What you are asked to do:
Take from the listing each line that has the string "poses".

Recorded data:
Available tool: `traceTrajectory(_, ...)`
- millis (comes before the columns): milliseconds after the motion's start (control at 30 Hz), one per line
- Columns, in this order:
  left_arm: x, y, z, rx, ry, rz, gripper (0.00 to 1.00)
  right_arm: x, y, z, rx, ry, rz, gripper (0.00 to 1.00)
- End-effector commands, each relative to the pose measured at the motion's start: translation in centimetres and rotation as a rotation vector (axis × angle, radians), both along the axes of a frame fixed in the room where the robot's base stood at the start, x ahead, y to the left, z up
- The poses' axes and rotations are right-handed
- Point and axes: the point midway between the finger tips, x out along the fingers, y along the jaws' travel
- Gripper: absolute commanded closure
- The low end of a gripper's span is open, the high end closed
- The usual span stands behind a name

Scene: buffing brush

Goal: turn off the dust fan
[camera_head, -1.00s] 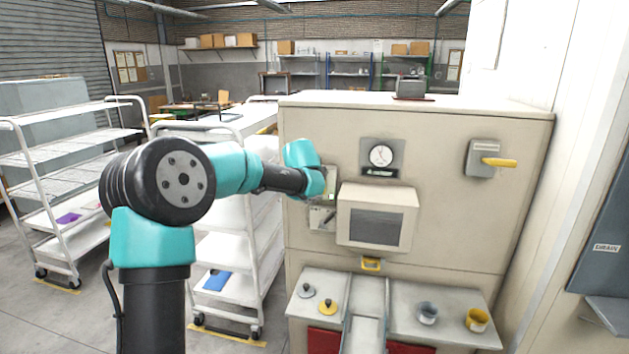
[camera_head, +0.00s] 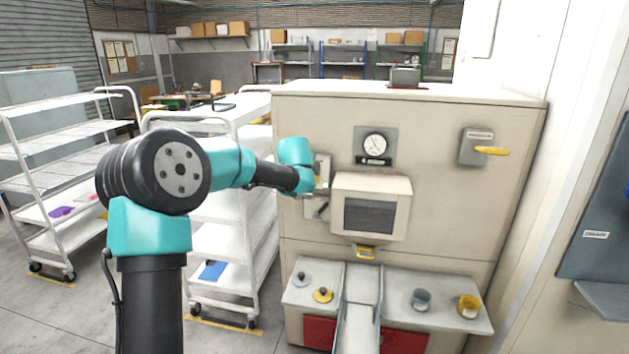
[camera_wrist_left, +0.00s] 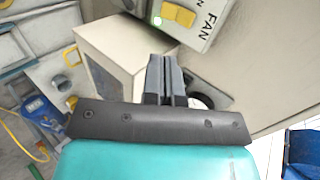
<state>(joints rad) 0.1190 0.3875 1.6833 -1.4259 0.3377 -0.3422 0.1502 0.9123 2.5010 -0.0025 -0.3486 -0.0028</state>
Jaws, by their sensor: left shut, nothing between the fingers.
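The fan switch (camera_wrist_left: 178,14) is a yellow rocker on a pale plate lettered FAN (camera_wrist_left: 210,22), at the top of the left wrist view. In the head view my left wrist (camera_head: 297,168) is in front of the machine's left side, partly covering a pale panel (camera_head: 322,170). The rocker is hidden there. My right gripper is not in view.
The beige machine (camera_head: 440,130) has a dial (camera_head: 374,145), a boxy window housing (camera_head: 370,205) right of my wrist, and a yellow-handled switch (camera_head: 477,148). Cups and knobbed discs stand on its lower ledge (camera_head: 395,300). White rack carts (camera_head: 230,230) are close on the left.

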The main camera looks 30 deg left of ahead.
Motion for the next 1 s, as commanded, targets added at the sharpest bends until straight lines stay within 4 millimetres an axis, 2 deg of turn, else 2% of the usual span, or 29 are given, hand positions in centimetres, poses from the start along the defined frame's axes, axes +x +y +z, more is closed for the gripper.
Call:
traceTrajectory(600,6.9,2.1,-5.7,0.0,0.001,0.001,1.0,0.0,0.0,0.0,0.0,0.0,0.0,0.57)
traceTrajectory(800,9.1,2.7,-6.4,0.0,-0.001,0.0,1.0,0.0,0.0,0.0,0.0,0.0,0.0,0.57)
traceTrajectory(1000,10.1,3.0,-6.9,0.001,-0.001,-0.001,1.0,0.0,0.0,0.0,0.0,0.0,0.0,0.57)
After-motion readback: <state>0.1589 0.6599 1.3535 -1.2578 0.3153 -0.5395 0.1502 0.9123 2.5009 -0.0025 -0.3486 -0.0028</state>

Result of the exercise:
- The poses' axes and rotations are right-handed
Motion for the next 1 s, as commanded, targets added at the sharpest bends until straight lines stay within 4 millimetres an axis, 2 deg of turn, else 2% of the usual span, or 29 are given, hand positions in centimetres, poses from the start along the defined frame's axes, axes +x +y +z, more is closed for the gripper.

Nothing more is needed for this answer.